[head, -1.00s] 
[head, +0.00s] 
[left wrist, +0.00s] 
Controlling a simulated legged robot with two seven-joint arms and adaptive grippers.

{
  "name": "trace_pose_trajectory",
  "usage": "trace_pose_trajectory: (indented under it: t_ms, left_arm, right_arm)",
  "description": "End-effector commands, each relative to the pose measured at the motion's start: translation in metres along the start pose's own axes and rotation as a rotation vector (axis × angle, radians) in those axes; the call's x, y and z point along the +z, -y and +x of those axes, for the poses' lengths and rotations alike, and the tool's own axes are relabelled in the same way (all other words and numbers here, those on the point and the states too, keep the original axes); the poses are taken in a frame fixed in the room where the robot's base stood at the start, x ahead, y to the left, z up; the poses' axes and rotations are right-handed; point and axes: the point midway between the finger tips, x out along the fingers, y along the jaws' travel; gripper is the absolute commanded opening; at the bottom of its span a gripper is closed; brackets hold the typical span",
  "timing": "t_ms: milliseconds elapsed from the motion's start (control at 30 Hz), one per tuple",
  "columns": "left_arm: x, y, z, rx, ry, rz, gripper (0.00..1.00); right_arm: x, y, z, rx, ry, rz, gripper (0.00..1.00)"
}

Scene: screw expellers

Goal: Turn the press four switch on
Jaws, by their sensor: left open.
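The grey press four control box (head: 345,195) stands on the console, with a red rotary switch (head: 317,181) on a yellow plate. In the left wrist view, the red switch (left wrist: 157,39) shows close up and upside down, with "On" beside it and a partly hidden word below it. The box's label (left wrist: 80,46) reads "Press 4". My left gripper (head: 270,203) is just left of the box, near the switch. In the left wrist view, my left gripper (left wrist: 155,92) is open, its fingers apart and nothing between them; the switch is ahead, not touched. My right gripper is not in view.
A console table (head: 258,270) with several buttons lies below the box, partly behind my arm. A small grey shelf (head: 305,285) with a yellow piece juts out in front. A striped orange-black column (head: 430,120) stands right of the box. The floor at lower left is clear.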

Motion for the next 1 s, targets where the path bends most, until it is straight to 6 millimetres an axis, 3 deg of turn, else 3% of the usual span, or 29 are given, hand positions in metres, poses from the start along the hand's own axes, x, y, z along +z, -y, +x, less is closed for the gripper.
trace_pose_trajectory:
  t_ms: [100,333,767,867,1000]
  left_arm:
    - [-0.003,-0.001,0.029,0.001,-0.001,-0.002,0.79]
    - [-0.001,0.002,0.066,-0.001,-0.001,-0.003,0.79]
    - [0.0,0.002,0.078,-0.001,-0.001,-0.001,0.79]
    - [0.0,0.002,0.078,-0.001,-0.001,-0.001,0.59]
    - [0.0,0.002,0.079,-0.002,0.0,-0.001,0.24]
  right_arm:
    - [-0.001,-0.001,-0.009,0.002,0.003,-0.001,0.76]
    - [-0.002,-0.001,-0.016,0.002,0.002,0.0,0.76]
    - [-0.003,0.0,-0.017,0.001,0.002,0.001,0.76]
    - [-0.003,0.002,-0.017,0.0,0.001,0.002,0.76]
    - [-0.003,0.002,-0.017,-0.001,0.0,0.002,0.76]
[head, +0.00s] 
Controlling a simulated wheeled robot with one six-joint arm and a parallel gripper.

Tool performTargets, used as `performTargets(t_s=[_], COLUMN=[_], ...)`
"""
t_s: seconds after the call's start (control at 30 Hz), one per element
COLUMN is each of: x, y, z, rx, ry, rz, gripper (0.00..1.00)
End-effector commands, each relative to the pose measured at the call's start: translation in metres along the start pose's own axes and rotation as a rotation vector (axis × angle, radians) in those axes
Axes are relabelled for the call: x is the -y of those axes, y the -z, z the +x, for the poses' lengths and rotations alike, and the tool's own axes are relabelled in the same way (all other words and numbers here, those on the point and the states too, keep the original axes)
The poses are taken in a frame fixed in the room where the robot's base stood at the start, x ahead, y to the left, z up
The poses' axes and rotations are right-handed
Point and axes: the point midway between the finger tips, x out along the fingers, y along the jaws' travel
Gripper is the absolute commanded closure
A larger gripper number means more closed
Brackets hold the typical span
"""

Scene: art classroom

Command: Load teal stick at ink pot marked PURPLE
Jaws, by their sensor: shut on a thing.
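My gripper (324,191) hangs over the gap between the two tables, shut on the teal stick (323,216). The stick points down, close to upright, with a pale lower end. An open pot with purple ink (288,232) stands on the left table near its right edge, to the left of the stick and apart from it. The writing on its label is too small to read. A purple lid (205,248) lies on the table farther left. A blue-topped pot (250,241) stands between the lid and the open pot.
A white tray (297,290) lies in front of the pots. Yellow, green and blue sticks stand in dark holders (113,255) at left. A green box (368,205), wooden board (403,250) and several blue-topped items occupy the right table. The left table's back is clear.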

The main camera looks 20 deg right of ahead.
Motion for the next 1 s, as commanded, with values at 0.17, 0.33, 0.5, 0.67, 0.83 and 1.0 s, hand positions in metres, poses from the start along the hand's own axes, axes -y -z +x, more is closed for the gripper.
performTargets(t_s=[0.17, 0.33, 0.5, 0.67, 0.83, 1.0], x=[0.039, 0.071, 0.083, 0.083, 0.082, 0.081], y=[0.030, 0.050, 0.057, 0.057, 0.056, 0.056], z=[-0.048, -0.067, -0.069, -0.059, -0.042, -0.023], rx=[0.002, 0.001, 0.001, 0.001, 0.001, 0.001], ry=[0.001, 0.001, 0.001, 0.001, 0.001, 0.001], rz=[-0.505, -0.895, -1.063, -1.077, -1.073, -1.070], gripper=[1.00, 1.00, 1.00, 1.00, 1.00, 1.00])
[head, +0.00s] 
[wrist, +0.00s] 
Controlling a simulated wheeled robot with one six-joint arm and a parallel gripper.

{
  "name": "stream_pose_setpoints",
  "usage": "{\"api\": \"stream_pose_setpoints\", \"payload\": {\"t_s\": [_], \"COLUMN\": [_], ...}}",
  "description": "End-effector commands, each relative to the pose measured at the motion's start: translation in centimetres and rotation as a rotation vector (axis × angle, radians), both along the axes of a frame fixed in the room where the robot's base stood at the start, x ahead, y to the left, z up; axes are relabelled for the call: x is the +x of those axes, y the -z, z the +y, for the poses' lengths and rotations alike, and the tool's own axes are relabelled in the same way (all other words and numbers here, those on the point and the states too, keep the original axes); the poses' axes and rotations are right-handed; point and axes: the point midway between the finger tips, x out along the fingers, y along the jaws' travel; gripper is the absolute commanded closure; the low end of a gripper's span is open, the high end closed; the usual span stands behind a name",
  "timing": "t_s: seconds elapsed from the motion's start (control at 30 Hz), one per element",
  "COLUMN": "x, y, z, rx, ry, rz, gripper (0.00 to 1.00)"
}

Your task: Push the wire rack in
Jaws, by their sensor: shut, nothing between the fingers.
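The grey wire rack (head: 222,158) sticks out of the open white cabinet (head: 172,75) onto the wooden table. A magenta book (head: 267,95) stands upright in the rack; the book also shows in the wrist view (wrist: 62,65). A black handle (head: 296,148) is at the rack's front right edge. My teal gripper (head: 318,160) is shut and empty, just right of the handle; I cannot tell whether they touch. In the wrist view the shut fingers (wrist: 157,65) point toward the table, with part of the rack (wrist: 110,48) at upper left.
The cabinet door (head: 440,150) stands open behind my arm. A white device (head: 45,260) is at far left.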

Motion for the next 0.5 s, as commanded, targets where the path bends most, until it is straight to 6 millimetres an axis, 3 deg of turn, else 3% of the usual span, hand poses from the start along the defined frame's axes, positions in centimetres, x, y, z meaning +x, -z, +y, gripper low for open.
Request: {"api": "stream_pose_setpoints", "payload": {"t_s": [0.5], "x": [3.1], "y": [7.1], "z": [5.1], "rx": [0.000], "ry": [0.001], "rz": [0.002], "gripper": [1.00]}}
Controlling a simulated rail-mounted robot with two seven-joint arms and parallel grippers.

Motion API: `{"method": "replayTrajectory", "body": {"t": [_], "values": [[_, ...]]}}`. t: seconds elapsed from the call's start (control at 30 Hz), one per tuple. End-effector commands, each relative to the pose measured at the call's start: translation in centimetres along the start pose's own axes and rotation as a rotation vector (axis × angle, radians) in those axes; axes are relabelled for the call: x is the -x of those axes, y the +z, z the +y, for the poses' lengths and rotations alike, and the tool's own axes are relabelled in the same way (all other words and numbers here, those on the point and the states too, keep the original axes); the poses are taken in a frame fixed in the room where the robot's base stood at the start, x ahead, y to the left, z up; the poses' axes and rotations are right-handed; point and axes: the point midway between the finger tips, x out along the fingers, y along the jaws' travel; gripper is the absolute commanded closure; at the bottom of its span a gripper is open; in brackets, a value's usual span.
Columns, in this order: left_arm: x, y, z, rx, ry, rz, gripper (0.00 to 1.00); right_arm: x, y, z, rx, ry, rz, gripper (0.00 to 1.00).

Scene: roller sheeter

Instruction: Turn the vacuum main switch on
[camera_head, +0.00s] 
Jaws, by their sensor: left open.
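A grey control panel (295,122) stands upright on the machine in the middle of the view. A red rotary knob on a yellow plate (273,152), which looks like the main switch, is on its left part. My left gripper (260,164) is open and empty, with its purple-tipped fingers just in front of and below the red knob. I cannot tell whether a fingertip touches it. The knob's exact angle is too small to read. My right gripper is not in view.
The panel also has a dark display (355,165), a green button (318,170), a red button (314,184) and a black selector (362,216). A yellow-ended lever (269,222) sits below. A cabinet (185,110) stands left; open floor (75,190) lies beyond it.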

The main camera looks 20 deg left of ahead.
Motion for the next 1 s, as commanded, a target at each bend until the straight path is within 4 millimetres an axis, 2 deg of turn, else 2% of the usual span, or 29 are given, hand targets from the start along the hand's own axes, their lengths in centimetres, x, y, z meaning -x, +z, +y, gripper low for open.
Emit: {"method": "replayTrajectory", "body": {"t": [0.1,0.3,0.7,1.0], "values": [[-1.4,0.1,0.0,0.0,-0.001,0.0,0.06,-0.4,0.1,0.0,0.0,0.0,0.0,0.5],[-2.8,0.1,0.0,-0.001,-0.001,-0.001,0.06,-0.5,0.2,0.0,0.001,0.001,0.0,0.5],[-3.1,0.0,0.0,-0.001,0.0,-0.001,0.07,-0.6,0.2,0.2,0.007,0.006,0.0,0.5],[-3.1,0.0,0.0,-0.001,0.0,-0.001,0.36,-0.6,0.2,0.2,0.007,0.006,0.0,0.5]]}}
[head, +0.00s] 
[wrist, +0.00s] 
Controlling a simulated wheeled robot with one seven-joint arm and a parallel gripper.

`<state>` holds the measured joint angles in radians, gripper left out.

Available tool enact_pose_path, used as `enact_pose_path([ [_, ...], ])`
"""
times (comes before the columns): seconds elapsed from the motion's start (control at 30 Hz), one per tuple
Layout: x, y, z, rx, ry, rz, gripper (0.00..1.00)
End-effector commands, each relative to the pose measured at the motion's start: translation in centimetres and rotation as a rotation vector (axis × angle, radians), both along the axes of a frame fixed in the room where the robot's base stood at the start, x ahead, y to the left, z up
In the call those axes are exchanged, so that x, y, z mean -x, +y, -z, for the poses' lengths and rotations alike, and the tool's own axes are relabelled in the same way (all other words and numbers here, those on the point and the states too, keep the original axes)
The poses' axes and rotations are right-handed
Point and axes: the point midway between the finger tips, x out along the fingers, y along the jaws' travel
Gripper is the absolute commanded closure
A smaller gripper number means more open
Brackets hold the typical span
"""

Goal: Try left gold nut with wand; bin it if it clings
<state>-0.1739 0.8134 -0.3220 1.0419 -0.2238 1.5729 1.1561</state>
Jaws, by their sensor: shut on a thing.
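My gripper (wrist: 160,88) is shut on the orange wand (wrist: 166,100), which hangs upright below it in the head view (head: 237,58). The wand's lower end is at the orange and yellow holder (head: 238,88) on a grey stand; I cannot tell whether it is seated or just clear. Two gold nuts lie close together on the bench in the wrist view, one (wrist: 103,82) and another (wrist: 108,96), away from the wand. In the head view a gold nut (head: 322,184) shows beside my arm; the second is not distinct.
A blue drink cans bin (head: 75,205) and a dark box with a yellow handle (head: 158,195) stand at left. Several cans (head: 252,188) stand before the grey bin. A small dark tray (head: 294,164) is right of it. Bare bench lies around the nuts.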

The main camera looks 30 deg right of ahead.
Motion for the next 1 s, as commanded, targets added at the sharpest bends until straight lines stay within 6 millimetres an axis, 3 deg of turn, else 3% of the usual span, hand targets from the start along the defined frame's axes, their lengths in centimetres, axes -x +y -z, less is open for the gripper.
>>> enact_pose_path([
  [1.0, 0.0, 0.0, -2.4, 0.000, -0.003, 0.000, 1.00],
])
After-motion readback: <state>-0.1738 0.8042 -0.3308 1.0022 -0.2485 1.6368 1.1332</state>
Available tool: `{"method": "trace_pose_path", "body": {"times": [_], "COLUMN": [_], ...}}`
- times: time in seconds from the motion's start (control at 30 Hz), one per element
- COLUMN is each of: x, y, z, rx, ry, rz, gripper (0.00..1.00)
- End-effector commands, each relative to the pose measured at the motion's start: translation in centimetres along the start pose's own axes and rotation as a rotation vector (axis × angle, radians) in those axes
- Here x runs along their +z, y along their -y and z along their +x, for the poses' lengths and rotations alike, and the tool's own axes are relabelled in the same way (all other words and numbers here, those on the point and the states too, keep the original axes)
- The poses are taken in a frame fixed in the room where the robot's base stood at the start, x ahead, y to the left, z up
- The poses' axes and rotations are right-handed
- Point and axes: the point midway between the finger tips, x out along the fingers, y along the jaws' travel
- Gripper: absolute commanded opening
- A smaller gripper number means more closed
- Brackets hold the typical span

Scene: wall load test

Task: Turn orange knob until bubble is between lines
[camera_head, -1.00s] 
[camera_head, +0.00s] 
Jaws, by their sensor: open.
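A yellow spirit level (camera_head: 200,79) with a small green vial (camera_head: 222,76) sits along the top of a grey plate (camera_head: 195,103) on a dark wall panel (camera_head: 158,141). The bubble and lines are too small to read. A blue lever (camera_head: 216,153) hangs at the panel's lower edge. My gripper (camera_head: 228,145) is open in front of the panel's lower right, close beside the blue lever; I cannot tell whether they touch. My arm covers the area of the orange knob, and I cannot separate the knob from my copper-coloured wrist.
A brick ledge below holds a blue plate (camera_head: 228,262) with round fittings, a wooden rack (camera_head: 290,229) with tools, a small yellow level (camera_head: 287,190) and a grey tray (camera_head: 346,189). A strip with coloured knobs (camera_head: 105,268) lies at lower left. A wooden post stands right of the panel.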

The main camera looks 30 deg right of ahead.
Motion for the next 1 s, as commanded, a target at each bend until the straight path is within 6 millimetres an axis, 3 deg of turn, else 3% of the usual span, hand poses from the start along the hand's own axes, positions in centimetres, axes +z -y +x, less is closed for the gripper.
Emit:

◆ Task to carry out: Copy the lines from the entries above in which the word "parallel" appears.

◆ Result of this task:
Controlling a simulated wheeled robot with one six-joint arm and a parallel gripper.
Controlling a simulated wheeled robot with one six-joint arm and a parallel gripper.
Controlling a simulated rail-mounted robot with two seven-joint arms and parallel grippers.
Controlling a simulated wheeled robot with one seven-joint arm and a parallel gripper.

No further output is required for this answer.